§ **Job**: Every line below is to be quoted exactly, with nothing added or dropped.

START Provided information

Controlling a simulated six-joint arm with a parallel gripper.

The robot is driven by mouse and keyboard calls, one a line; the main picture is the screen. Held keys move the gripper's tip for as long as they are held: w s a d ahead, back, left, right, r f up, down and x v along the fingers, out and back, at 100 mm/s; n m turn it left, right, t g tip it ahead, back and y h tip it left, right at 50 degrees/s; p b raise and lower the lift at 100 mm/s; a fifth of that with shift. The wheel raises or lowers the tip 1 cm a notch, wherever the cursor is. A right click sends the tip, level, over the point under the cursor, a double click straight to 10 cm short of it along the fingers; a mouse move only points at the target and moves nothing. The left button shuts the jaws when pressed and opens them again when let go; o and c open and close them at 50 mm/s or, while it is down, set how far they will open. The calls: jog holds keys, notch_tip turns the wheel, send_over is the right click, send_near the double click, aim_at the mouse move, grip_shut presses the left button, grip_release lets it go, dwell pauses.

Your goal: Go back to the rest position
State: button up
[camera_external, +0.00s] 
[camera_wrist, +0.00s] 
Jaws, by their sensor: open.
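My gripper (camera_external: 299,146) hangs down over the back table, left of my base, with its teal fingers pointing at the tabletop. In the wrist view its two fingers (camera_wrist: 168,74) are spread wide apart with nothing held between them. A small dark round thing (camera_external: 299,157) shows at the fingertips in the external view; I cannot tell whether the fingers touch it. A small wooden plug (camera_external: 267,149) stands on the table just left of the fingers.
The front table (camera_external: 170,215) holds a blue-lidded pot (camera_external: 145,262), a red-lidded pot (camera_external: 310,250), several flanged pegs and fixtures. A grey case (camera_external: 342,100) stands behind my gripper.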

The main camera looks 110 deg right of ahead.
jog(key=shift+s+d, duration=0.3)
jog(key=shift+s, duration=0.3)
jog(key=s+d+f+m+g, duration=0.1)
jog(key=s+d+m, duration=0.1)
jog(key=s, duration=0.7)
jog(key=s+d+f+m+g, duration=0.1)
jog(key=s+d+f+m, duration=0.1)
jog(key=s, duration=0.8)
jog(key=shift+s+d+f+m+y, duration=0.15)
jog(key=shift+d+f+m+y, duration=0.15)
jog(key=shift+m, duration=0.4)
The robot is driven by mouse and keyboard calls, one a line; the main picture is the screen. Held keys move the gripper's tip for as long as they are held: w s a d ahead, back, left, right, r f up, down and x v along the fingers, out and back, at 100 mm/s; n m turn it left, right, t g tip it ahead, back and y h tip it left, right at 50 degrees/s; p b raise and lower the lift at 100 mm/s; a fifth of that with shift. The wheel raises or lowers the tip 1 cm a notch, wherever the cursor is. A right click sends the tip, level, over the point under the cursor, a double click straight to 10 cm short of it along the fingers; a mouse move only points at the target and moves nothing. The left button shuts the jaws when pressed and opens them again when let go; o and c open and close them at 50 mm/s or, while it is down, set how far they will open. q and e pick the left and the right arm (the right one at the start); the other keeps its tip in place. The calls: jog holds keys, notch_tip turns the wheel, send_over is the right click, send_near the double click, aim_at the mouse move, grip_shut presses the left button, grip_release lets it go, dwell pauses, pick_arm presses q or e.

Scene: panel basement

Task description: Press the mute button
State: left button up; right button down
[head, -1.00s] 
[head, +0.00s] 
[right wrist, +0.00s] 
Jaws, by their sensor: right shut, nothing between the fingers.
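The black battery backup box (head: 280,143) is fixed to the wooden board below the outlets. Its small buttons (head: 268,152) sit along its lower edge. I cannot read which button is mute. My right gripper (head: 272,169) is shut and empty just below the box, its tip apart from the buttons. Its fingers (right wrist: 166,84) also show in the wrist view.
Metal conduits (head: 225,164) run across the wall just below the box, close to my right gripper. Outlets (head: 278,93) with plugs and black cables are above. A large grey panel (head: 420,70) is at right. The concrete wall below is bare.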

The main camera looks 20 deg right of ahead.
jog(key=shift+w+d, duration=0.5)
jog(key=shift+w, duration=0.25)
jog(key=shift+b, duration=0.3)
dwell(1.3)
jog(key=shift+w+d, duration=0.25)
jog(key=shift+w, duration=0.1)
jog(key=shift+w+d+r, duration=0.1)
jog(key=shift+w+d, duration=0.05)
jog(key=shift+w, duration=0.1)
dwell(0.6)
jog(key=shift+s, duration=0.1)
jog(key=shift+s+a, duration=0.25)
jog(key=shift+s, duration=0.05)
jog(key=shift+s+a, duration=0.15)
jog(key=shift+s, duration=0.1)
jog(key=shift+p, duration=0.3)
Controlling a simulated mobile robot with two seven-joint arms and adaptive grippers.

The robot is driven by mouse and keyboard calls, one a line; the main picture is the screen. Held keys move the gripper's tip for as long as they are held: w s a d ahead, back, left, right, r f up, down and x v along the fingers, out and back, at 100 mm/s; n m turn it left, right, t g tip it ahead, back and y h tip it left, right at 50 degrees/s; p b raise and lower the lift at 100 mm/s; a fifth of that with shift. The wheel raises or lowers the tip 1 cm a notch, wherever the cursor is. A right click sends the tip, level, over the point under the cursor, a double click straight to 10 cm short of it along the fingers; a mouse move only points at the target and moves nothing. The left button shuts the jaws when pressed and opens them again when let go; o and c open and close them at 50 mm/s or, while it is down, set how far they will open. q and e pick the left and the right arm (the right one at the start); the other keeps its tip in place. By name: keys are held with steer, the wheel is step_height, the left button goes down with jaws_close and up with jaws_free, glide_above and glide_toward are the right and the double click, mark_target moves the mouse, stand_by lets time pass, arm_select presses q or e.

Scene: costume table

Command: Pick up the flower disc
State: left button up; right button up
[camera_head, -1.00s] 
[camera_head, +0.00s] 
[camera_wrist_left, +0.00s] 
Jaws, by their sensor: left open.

END Provided information

§ **Completed task**:
Controlling a simulated six-joint arm with a parallel gripper.

The robot is driven by mouse and keyboard calls, one a line; the main picture is the screen. Held keys move the gripper's tip for as long as they are held: w s a d ahead, back, left, right, r f up, down and x v along the fingers, out and back, at 100 mm/s; n m turn it left, right, t g tip it ahead, back and y h tip it left, right at 50 degrees/s; p b raise and lower the lift at 100 mm/s; a fifth of that with shift. The wheel raises or lowers the tip 1 cm a notch, wherever the cursor is. A right click sends the tip, level, over the point under the cursor, a double click straight to 10 cm short of it along the fingers; a mouse move only points at the target and moves nothing. The left button shuts the jaws when pressed and opens them again when let go; o and c open and close them at 50 mm/s or, while it is down, set how far they will open. The calls: jog holds keys, notch_tip turns the wheel, send_over is the right click, send_near the double click, aim_at the mouse move, grip_shut presses the left button, grip_release lets it go, dwell pauses.

Your goal: Go back to the rest position
State: button up
[camera_external, +0.00s] 
[camera_wrist, +0.00s] 
Jaws, by their sensor: open.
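My gripper (camera_external: 299,146) hangs down over the back table, left of my base, with its teal fingers pointing at the tabletop. In the wrist view its two fingers (camera_wrist: 168,74) are spread wide apart with nothing held between them. A small dark round thing (camera_external: 299,157) shows at the fingertips in the external view; I cannot tell whether the fingers touch it. A small wooden plug (camera_external: 267,149) stands on the table just left of the fingers.
The front table (camera_external: 170,215) holds a blue-lidded pot (camera_external: 145,262), a red-lidded pot (camera_external: 310,250), several flanged pegs and fixtures. A grey case (camera_external: 342,100) stands behind my gripper.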

The main camera looks 110 deg right of ahead.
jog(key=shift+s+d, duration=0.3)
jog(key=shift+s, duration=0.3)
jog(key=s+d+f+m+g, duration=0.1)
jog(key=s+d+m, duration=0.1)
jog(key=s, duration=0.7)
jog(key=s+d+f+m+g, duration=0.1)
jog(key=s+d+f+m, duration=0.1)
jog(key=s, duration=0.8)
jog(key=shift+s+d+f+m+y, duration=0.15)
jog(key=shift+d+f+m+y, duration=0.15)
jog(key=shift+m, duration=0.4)
The robot is driven by mouse and keyboard calls, one a line; the main picture is the screen. Held keys move the gripper's tip for as long as they are held: w s a d ahead, back, left, right, r f up, down and x v along the fingers, out and back, at 100 mm/s; n m turn it left, right, t g tip it ahead, back and y h tip it left, right at 50 degrees/s; p b raise and lower the lift at 100 mm/s; a fifth of that with shift. The wheel raises or lowers the tip 1 cm a notch, wherever the cursor is. A right click sends the tip, level, over the point under the cursor, a double click straight to 10 cm short of it along the fingers; a mouse move only points at the target and moves nothing. The left button shuts the jaws when pressed and opens them again when let go; o and c open and close them at 50 mm/s or, while it is down, set how far they will open. q and e pick the left and the right arm (the right one at the start); the other keeps its tip in place. The calls: jog holds keys, notch_tip turns the wheel, send_over is the right click, send_near the double click, aim_at the mouse move, grip_shut presses the left button, grip_release lets it go, dwell pauses, pick_arm presses q or e.

Scene: panel basement

Task description: Press the mute button
State: left button up; right button down
[head, -1.00s] 
[head, +0.00s] 
[right wrist, +0.00s] 
Jaws, by their sensor: right shut, nothing between the fingers.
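The black battery backup box (head: 280,143) is fixed to the wooden board below the outlets. Its small buttons (head: 268,152) sit along its lower edge. I cannot read which button is mute. My right gripper (head: 272,169) is shut and empty just below the box, its tip apart from the buttons. Its fingers (right wrist: 166,84) also show in the wrist view.
Metal conduits (head: 225,164) run across the wall just below the box, close to my right gripper. Outlets (head: 278,93) with plugs and black cables are above. A large grey panel (head: 420,70) is at right. The concrete wall below is bare.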

The main camera looks 20 deg right of ahead.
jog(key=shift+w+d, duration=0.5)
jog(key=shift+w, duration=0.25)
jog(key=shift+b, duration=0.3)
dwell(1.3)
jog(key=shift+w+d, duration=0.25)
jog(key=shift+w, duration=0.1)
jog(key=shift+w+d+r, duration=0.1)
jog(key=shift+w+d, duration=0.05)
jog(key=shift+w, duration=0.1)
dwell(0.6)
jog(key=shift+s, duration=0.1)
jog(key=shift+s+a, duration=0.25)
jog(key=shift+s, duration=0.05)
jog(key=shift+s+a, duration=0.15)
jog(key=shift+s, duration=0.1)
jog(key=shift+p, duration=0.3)
Controlling a simulated mobile robot with two seven-joint arms and adaptive grippers.

The robot is driven by mouse and keyboard calls, one a line; the main picture is the screen. Held keys move the gripper's tip for as long as they are held: w s a d ahead, back, left, right, r f up, down and x v along the fingers, out and back, at 100 mm/s; n m turn it left, right, t g tip it ahead, back and y h tip it left, right at 50 degrees/s; p b raise and lower the lift at 100 mm/s; a fifth of that with shift. The wheel raises or lowers the tip 1 cm a notch, wherever the cursor is. A right click sends the tip, level, over the point under the cursor, a double click straight to 10 cm short of it along the fingers; a mouse move only points at the target and moves nothing. The left button shuts the jaws when pressed and opens them again when let go; o and c open and close them at 50 mm/s or, while it is down, set how far they will open. q and e pick the left and the right arm (the right one at the start); the other keeps its tip in place. By name: keys are held with steer, the wheel is step_height, the left button goes down with jaws_close and up with jaws_free, glide_above and glide_toward are the right and the double click, mark_target moves the mouse, stand_by lets time pass, arm_select presses q or e.

Scene: costume table

Command: Pick up the flower disc
State: left button up; right button up
[camera_head, -1.00s] 
[camera_head, +0.00s] 
[camera_wrist_left, +0.00s] 
Jaws, by their sensor: left open.

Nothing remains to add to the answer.